* [Stated task]
Repeat exactly the lines from the line with "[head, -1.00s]" to the line with "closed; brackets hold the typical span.", including both, and leave out any pictures.

* [Records]
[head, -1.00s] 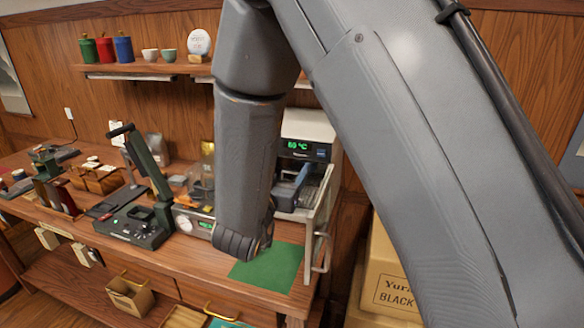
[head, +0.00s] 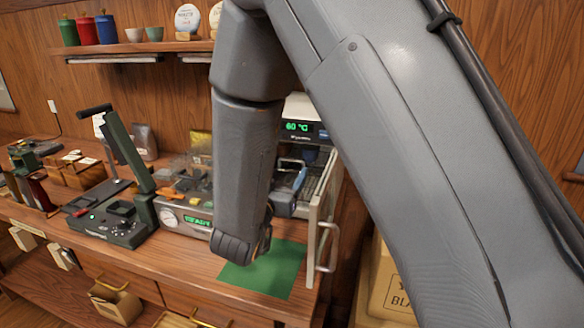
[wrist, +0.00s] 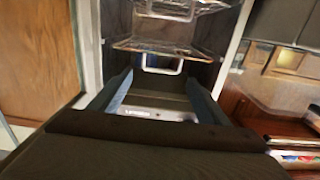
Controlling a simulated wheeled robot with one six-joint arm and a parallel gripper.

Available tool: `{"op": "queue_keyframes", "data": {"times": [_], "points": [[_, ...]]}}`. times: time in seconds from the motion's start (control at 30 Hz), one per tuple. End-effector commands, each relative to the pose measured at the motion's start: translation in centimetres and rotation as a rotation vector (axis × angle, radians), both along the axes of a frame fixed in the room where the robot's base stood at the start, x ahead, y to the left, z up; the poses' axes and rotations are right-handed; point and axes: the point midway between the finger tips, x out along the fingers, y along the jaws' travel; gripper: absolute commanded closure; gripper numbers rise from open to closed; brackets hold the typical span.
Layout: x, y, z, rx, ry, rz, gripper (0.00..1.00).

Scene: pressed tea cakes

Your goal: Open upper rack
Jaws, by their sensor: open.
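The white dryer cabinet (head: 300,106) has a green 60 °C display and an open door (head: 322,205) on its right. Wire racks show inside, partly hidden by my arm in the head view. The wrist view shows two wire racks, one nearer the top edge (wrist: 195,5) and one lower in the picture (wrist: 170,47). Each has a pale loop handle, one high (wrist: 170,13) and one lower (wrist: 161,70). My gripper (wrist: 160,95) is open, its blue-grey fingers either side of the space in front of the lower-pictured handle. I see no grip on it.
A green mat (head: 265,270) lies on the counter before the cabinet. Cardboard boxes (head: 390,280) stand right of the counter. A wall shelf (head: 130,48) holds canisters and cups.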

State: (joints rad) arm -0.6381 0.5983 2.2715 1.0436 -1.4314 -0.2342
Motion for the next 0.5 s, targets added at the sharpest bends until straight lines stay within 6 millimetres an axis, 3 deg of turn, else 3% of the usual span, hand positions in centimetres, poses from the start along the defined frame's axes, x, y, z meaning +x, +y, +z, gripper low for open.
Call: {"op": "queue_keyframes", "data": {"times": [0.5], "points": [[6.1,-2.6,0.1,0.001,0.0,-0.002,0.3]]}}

--

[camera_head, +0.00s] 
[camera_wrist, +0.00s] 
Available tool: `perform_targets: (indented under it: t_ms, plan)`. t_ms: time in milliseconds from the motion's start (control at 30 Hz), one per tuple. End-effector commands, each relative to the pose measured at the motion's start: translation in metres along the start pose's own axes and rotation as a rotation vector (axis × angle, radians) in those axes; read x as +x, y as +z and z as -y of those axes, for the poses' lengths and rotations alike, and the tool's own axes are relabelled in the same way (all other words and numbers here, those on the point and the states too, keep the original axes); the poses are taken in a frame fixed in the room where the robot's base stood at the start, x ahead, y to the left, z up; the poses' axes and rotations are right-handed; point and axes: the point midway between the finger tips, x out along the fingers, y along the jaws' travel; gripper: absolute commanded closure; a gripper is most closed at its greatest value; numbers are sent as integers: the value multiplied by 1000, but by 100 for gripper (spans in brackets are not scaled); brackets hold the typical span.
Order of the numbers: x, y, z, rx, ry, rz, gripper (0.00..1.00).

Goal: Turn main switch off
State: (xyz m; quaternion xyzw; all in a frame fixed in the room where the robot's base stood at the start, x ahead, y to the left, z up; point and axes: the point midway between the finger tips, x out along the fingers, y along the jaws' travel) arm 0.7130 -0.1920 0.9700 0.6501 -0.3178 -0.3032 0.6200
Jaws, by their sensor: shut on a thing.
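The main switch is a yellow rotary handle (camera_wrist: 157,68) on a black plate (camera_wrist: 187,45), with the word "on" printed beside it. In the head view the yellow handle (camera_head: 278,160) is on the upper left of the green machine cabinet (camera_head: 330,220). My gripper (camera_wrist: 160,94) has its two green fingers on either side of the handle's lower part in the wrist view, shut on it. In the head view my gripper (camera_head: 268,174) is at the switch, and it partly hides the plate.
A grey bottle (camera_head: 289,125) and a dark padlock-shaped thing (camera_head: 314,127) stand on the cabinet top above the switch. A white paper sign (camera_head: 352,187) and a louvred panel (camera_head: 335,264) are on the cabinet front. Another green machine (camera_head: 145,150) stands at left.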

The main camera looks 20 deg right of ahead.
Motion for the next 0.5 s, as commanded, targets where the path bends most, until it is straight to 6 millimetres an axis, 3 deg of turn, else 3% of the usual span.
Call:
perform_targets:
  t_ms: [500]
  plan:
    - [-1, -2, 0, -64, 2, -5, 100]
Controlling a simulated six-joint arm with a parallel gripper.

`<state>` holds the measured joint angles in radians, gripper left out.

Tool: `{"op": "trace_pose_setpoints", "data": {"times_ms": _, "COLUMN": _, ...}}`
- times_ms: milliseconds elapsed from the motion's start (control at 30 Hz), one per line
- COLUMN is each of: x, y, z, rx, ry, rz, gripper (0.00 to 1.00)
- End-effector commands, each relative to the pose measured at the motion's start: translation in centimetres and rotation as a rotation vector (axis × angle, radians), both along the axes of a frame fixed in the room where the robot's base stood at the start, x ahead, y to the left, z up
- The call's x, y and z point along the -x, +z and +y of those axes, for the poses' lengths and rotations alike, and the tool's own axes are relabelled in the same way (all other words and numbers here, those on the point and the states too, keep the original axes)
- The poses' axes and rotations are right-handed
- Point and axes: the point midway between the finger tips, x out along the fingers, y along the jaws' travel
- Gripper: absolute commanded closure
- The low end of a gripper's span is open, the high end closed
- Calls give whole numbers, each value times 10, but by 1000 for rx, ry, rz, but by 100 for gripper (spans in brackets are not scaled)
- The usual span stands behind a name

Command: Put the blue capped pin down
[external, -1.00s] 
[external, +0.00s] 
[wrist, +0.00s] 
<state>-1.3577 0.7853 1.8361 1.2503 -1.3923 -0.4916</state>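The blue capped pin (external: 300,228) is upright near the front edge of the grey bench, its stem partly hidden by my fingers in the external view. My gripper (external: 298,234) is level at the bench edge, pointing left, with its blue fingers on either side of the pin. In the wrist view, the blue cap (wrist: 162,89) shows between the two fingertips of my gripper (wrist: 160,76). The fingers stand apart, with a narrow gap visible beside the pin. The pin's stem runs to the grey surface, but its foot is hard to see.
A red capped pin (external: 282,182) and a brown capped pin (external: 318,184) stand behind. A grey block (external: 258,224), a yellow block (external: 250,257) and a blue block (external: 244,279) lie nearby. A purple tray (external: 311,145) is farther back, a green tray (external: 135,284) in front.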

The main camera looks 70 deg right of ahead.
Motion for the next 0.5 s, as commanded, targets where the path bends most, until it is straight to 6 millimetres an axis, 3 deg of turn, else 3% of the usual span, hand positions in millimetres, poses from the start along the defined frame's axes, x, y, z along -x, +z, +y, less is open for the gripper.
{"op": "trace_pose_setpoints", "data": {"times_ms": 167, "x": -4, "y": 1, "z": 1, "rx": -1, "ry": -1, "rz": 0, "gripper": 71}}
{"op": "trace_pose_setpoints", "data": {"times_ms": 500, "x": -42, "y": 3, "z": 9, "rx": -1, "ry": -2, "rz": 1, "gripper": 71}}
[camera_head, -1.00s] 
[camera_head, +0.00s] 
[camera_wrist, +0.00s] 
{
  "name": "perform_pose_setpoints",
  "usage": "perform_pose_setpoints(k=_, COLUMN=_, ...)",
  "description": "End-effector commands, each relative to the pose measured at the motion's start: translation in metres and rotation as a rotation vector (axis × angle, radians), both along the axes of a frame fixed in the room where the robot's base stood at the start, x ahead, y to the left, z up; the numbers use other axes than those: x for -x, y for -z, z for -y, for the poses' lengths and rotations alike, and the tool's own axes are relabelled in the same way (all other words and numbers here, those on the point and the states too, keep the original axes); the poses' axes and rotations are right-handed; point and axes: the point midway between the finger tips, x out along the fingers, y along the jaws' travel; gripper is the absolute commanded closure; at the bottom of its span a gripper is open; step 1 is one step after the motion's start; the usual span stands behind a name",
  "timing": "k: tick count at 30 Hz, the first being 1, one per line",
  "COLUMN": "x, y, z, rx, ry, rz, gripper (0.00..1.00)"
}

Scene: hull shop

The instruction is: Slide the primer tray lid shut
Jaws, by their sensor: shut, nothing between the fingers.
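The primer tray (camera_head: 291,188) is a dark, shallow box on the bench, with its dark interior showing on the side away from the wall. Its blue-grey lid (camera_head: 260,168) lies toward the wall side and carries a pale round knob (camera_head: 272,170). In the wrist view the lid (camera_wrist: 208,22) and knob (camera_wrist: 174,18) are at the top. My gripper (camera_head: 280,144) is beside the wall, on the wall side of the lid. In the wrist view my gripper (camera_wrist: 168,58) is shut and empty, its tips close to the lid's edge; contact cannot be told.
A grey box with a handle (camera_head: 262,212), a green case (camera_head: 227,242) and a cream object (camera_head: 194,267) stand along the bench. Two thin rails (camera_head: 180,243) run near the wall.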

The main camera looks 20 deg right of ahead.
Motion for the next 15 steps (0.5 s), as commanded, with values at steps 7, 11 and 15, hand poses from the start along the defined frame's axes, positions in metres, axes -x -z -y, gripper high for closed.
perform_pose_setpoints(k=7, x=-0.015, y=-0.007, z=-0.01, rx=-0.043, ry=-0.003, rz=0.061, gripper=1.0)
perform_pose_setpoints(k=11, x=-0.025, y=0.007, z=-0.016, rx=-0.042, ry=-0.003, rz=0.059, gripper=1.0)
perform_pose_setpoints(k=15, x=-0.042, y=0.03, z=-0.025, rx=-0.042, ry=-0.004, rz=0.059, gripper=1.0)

...

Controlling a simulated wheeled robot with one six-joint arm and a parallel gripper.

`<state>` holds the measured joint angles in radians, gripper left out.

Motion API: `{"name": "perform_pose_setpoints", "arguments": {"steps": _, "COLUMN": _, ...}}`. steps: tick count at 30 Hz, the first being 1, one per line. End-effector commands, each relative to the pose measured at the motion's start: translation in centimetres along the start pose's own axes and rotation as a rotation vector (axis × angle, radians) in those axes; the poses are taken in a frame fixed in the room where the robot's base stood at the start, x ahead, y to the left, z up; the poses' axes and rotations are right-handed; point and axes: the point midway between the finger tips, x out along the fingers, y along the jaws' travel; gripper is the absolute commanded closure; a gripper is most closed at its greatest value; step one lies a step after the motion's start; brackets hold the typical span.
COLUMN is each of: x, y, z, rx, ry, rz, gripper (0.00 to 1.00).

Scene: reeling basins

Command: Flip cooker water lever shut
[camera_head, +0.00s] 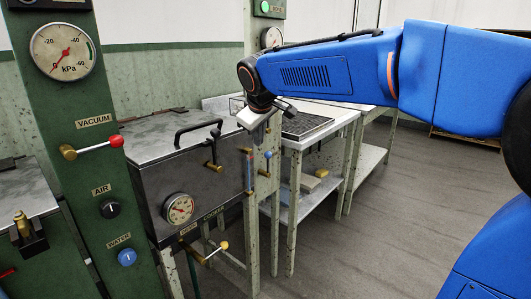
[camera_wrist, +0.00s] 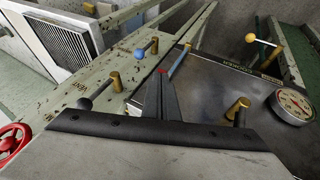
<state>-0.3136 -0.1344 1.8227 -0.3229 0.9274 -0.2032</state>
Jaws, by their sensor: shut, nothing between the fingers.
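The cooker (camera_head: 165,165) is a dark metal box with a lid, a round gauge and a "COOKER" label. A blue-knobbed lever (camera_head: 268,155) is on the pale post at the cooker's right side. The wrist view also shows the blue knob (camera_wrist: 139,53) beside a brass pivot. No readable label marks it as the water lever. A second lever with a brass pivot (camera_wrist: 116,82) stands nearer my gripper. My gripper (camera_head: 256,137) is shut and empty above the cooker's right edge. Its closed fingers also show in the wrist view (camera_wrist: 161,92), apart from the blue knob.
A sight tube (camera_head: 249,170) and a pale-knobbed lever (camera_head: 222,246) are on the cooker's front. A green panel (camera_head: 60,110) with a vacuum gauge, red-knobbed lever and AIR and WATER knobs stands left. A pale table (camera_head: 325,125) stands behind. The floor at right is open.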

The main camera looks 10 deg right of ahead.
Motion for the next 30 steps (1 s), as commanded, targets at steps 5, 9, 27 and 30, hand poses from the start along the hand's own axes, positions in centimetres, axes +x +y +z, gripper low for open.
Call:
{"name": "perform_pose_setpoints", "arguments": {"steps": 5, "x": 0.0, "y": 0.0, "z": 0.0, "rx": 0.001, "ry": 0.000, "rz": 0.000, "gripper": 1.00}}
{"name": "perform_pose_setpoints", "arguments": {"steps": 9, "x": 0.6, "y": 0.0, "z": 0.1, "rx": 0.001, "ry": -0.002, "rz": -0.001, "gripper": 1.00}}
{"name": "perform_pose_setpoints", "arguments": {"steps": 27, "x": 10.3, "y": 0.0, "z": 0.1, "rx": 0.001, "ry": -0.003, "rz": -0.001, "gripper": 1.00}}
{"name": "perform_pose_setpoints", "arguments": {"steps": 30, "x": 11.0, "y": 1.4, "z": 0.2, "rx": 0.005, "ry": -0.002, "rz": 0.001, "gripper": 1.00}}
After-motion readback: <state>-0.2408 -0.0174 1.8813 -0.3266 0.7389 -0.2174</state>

* [Full solution]
[head, -1.00s] 
[head, +0.00s] 
[wrist, +0.00s] 
Controlling a simulated wheeled robot with one six-joint arm and a parallel gripper.

Available tool: `{"op": "queue_keyframes", "data": {"times": [_], "points": [[_, ...]]}}`. times: time in seconds from the motion's start (control at 30 Hz), one per tuple. End-effector commands, each relative to the pose measured at the motion's start: translation in centimetres and rotation as a rotation vector (axis × angle, radians), both along the axes of a frame fixed in the room where the robot's base stood at the start, x ahead, y to the left, z up; the poses' axes and rotations are right-handed; point and axes: the point midway between the finger tips, x out along the fingers, y along the jaws' travel; gripper: absolute commanded closure; gripper numbers rise from open to closed; brackets hold the typical span.

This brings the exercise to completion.